Limited Liability Partnership (LLP) — a business structure in Singapore that creates a separate legal entity. It requires fewer compliance activities than a private limited company, for example, there’s no need to file annual returns. Each partner is taxed with personal tax off their individual income. If one of the partners is a company, it is taxed with corporate tax, but the LLP is not eligible for corporate tax exemptions.
What are the advantages of an LLP?
LLP is the newest form of business entity in Singapore, having been introduced in 2005. It is aimed to combine some of the characteristics of LLC and a partnership. It is mostly designed for several professionals (lawyers, architects, etc.) to be able to build a joint practice. It is important to specify the management responsibilities and the profits structure in the partnership agreement. The biggest advantage is LLP creates a separate legal entity, this shielding the partners from financial risks. It is similar to LLC this way, however, there are fewer responsibilities in terms of reporting. For example, you don’t need to file annual returns.

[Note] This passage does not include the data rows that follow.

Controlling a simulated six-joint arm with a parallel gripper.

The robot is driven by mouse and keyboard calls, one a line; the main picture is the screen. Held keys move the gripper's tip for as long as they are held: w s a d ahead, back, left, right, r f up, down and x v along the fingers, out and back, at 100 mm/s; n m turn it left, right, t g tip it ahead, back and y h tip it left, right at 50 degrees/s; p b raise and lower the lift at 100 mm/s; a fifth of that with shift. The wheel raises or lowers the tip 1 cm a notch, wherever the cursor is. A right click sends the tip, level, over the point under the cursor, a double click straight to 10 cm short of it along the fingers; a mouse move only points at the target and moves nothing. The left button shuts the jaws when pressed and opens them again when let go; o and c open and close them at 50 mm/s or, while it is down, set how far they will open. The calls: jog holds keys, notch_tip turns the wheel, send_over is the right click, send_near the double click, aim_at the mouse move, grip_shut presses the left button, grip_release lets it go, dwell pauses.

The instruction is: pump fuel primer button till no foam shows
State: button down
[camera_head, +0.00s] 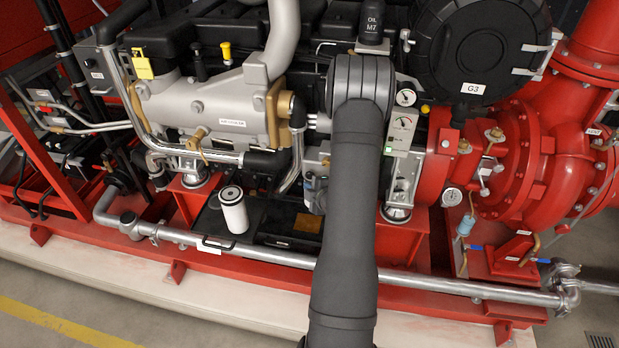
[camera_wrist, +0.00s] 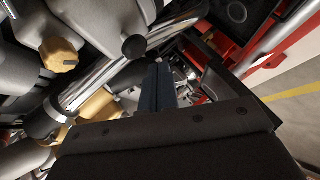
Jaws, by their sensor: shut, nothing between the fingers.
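My gripper (camera_wrist: 158,85) shows in the wrist view as dark fingers, shut together with nothing between them. It points in among the engine's pipes. In the head view my own arm covers the middle of the engine, and I cannot make out the fingers there. I cannot tell for sure which part is the fuel primer button. A black round knob (camera_wrist: 134,47) is left of and above the fingertips in the wrist view, apart from them as far as I can tell. No foam can be made out in either view.
A tan knob (camera_wrist: 58,55) and a shiny pipe (camera_wrist: 95,88) lie left of the fingers. In the head view, a white filter canister (camera_head: 233,212) stands low beside the engine. A long silver pipe (camera_head: 270,260) crosses the front above the red base frame. Gauges (camera_head: 405,97) sit right of my arm.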

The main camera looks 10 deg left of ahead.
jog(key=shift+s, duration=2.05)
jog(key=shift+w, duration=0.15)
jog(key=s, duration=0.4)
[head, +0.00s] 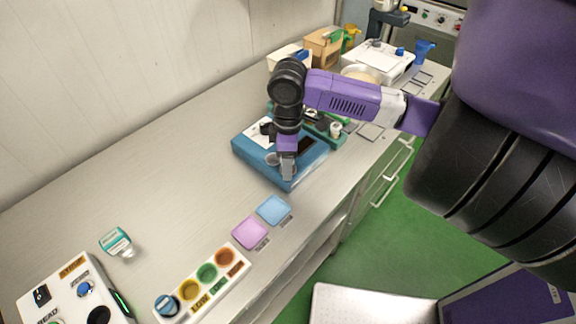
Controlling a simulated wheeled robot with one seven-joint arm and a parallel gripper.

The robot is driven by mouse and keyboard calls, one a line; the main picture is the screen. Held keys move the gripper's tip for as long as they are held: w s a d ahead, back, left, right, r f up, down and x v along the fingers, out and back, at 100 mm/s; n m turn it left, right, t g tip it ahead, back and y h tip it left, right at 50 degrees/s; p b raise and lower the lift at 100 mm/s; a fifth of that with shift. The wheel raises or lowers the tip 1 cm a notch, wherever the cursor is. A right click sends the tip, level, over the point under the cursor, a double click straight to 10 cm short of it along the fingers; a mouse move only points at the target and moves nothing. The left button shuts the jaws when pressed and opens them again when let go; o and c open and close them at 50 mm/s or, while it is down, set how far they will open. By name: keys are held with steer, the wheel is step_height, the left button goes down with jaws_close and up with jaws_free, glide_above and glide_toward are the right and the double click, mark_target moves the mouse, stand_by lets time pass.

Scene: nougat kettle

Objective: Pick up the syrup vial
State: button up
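My gripper (287,172) points down over the front part of a blue box-shaped device (308,170). Its fingertips are small here, and I cannot tell whether they are open or hold anything. A small clear container with a teal-and-white label (115,241) stands apart on the bench at the lower left, far from my gripper. A small white-topped container (336,129) sits in the green rack (325,138) just behind the blue device. I cannot tell which of these, if either, is the syrup vial. My arm hides part of the device and rack.
A white strip with several coloured round wells (207,272) and a white control box (75,295) are at the lower left. Pink (249,232) and blue (273,210) pads lie near the front edge. Boxes and a white machine (378,63) fill the back. The left-middle bench is clear.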

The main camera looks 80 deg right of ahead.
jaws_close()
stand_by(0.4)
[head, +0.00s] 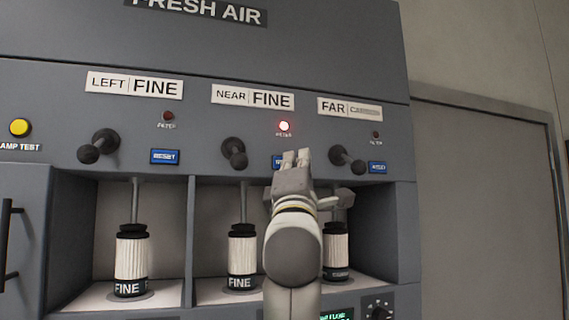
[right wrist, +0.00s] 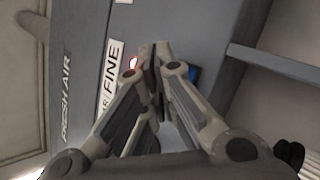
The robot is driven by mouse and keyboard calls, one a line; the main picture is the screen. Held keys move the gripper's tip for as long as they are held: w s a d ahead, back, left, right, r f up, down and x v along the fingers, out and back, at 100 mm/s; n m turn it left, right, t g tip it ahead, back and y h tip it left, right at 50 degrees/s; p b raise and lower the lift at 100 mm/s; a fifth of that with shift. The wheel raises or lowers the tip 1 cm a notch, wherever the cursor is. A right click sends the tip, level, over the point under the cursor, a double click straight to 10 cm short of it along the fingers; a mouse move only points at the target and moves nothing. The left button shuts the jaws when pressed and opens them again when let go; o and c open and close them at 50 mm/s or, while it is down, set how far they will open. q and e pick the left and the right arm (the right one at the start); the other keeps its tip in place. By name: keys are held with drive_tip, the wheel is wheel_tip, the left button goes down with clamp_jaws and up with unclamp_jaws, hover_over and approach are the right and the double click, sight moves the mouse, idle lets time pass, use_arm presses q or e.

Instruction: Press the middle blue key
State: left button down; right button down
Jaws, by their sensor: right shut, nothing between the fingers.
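The middle blue key (head: 276,162) is on the grey panel under the "NEAR FINE" label, and my right gripper covers most of it in the head view. My left gripper is not in view.
Above the key a red lamp (head: 284,126) is lit. A black lever knob (head: 234,152) sticks out left of the key, and another (head: 347,158) to its right. Other blue keys are at left (head: 165,157) and right (head: 378,167). White filter cartridges (head: 131,258) stand in bays below.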

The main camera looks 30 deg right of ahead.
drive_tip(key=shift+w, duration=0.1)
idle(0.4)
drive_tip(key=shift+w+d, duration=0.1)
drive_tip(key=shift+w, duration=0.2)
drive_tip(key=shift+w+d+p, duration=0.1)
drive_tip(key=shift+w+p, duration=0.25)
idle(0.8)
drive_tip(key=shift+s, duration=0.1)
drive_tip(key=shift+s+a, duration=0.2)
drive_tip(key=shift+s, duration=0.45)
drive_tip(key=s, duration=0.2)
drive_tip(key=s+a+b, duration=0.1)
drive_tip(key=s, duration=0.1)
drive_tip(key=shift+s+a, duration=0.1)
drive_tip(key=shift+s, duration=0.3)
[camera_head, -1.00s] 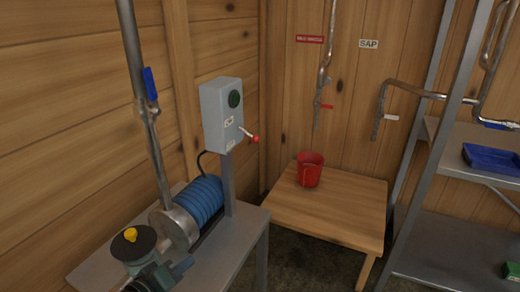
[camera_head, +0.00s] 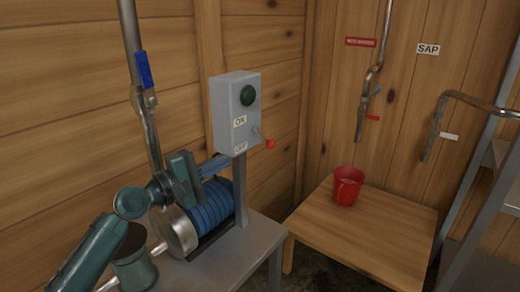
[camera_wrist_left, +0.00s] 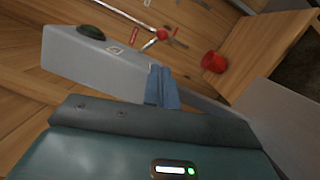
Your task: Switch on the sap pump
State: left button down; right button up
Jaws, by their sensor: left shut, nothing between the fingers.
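The grey switch box (camera_head: 236,112) stands on a post above the blue sap pump (camera_head: 213,203), with a dark green round button or lamp (camera_head: 248,95) and ON and OFF labels. A lever with a red knob (camera_head: 270,144) sticks out of its right side, sloping slightly down towards the OFF level. My left gripper (camera_head: 215,166) is shut and empty, just left of the box's lower part and above the pump. In the left wrist view its fingers (camera_wrist_left: 162,88) are in front of the box (camera_wrist_left: 90,62), apart from the red knob (camera_wrist_left: 162,34). My right gripper is not in view.
A metal pipe with a blue-handled valve (camera_head: 145,70) rises at left. The space right of the lever is clear.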

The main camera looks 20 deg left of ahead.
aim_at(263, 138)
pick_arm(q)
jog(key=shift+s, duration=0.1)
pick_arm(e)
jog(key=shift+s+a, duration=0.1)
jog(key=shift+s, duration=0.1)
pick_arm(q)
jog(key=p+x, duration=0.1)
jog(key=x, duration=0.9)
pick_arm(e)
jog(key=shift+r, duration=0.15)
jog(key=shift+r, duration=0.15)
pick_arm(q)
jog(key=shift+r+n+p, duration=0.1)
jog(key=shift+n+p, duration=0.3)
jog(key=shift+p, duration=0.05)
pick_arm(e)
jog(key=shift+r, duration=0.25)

What you need to know about LLP
Both companies and individuals can become partners in an LLP, but you need at least two partners at all times. An individual will be taxed at personal tax rate on his or her income, while a company will be taxed at a corporate rate. However, the LLP itself is not eligible for the tax exemptions for SME (SUTE and PTE schemes). These are only options for LLC holders.
LLP examples in Singapore
An example of LLP would be as follows. You want to create a company that services to every need in the baking business. You join your existing company called “Cupcakes of the world Pte LTD”, yourself, and your friend, a macaron expert, into an LLP and you call it “The Bakers United LLP”. The new partnership offers services as a cupcake shop, a consultancy on cupcakes, and a consultancy on macarons.